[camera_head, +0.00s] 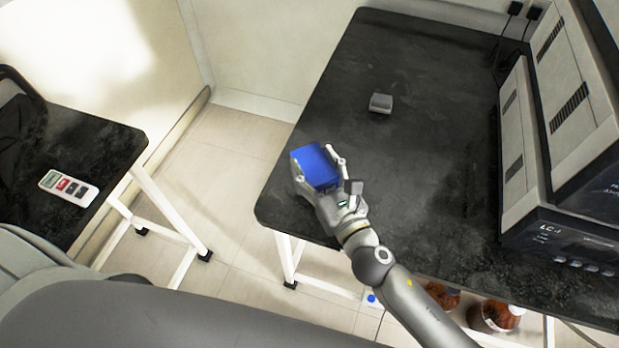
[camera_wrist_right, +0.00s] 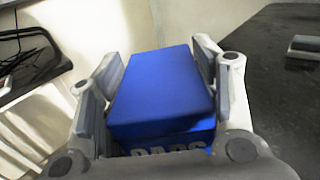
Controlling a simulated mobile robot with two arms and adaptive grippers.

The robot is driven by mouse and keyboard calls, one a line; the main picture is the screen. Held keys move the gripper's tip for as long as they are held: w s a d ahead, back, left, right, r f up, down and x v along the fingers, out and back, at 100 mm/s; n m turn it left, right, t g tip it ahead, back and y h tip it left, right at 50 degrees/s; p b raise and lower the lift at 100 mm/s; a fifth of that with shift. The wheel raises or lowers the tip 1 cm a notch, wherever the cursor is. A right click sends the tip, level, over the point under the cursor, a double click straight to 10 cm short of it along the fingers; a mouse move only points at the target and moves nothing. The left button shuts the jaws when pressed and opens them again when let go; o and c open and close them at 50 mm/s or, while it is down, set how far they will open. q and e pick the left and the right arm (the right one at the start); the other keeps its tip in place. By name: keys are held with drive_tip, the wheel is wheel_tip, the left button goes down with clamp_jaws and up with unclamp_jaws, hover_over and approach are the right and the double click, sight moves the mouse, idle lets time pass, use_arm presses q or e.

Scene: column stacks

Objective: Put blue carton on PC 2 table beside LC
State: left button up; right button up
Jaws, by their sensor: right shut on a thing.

### THE EXERCISE
Copy the material above exactly and drop the pictures.

### ANSWER IN FULL
[camera_head, +0.00s] 
[camera_wrist_right, +0.00s] 
Controlling a simulated mobile robot with two arms and adaptive grippers.

The robot is driven by mouse and keyboard calls, one a line; the main picture is the screen. Held keys move the gripper's tip for as long as they are held: w s a d ahead, back, left, right, r f up, down and x v along the fingers, out and back, at 100 mm/s; n m turn it left, right, t g tip it ahead, back and y h tip it left, right at 50 degrees/s; p b raise and lower the lift at 100 mm/s; a fifth of that with shift. The wheel raises or lowers the tip 1 cm a notch, wherever the cursor is. A right click sends the tip, level, over the point under the cursor, a double click straight to 10 cm short of it along the fingers; a mouse move only points at the target and moves nothing. The left button shuts the jaws when pressed and opens them again when let go; o and c open and close them at 50 mm/s or, while it is down, set how far they will open. q and e pick the left and the right arm (the right one at the start); the other keeps its tip in place. By name: keys are held with drive_tip, the wheel is wheel_tip, the left button goes down with clamp_jaws and up with unclamp_jaws, hover_over and approach are the right and the double click, sight moves the mouse, idle lets time pass, use_arm presses q or e.

Scene: column stacks

Objective: Put blue carton on PC 2 table beside LC
State: left button up; right button up
Jaws, by their sensor: right shut on a thing.

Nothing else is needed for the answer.